Après la polémique, Guillaume Meurice entend continuer à « titiller les interdits »


«Une sorte de nazi»: France Inter et l’hiver de l’humour
Charline Vanhoenacker et Guillaume Meurice, 12 novembre 2023. D.R.

À France inter, la blague à connotation raciste de Guillaume Meurice sur le Premier ministre israélien ne lui a valu qu’un « avertissement ». Hier soir, on s’attendait à une explication pour son retour derrière le micro.

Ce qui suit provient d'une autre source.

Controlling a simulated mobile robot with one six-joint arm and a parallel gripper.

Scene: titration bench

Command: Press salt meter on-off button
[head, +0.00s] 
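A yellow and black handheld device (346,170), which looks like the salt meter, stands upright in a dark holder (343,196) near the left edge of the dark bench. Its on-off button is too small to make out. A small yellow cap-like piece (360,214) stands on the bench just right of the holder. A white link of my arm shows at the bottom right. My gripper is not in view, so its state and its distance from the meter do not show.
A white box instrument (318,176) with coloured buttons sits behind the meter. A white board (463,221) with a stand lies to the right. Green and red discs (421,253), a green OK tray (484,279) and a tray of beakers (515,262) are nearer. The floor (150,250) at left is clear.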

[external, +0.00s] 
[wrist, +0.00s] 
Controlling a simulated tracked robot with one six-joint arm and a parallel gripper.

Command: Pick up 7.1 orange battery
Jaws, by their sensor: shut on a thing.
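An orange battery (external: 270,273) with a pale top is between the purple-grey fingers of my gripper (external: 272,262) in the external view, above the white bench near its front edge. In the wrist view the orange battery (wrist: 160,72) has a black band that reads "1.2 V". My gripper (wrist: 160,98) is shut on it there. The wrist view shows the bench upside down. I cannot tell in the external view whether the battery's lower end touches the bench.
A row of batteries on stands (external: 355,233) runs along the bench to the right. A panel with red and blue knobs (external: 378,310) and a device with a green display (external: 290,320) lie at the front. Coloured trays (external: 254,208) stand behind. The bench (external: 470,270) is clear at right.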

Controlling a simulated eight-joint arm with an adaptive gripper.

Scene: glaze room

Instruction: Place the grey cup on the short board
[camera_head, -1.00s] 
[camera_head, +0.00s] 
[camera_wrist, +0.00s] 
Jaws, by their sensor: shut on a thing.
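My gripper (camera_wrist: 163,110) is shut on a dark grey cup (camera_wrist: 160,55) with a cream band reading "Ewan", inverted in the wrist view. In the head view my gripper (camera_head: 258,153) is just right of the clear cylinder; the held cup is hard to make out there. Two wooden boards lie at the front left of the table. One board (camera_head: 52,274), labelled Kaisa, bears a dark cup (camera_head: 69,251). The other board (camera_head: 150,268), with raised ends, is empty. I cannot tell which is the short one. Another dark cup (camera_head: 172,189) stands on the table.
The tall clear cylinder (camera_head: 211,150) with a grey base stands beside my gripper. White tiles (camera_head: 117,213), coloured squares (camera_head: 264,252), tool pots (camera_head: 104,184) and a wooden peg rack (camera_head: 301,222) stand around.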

Il n’en a rien été.


À la faveur d’une actualité sanglante, un soi-disant « humoriste » de France Inter s’est flatté, dimanche 29 octobre, de faire passer Benjamin Netanyahou pour « une sorte de nazi sans prépuce ». Au mépris des victimes du massacre du 7 octobre et de ses dramatiques conséquences de part et d’autre ; accessoirement, au mépris des commentateurs qui, quoique d’opinions divergentes, s’efforcent de peser leurs mots.

Les curieuses explications de Charline

Au bout d’une semaine, Guillaume Meurice s’est vu notifier par la présidence de Radio France un avertissement, lequel sanctionne non pas tant le propos que son refus de le regretter. Il a annoncé qu’il le contesterait en justice. Ce qu’il ne fera pas, sauf à vouloir se renverser le vase de nuit sur la tête. Pour sa défense, Meurice s’est réclamé de « l’esprit Charlie ». Sans toucher le bénéfice escompté. Le rédacteur en chef de Charlie-Hebdo a rétorqué que « l’esprit Charlie n’est pas une poubelle qu’on sort pour y jeter ses cochonneries ».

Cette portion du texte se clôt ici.